▸ **Stated goal**
Output the line containing "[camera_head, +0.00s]" and each line after it through the end of the data, exactly as written, with pictures left out.

▸ **Source data**
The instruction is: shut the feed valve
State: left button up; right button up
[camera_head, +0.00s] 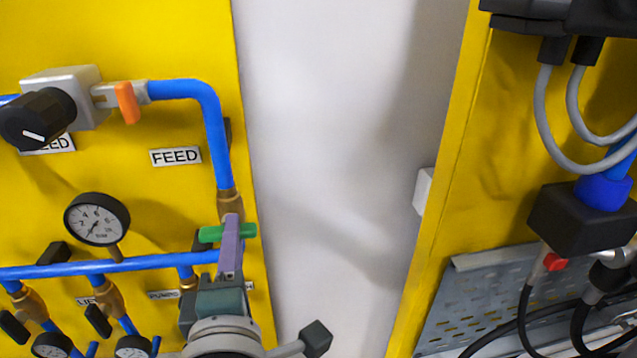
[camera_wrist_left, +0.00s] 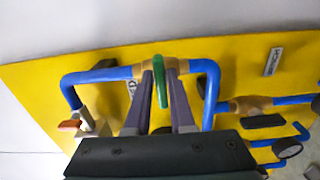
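The FEED label (camera_head: 175,156) is on the left yellow panel, beside a blue pipe (camera_head: 213,130). Down this pipe is a brass valve body (camera_head: 230,203) with a green lever (camera_head: 212,234), which lies crosswise in the head view. The lever (camera_wrist_left: 160,82) also shows in the left wrist view. My left gripper (camera_head: 232,225) is at the lever, with one purple finger on each side of it. The fingers are very close to the lever; whether they press on it I cannot tell. My right gripper is not in view.
An orange handle (camera_head: 127,102) and black knob (camera_head: 38,118) are above left. A gauge (camera_head: 97,219) and a lower pipe (camera_head: 130,264) with black-handled valves are left of my gripper. A right yellow panel (camera_head: 462,165) carries cables and black boxes. White wall lies between the panels.

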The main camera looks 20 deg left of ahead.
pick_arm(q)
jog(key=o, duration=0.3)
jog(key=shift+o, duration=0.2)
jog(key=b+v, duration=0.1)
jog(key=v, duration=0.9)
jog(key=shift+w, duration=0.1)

▸ **Response below**
[camera_head, +0.00s] 
[camera_wrist_left, +0.00s] 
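The FEED label (camera_head: 175,156) is on the left yellow panel, beside a blue pipe (camera_head: 213,130). Down this pipe is a brass valve body (camera_head: 230,203) with a green lever (camera_head: 212,234), which lies crosswise in the head view. The lever (camera_wrist_left: 160,82) also shows in the left wrist view. My left gripper (camera_head: 232,225) is at the lever, with one purple finger on each side of it. The fingers are very close to the lever; whether they press on it I cannot tell. My right gripper is not in view.
An orange handle (camera_head: 127,102) and black knob (camera_head: 38,118) are above left. A gauge (camera_head: 97,219) and a lower pipe (camera_head: 130,264) with black-handled valves are left of my gripper. A right yellow panel (camera_head: 462,165) carries cables and black boxes. White wall lies between the panels.

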The main camera looks 20 deg left of ahead.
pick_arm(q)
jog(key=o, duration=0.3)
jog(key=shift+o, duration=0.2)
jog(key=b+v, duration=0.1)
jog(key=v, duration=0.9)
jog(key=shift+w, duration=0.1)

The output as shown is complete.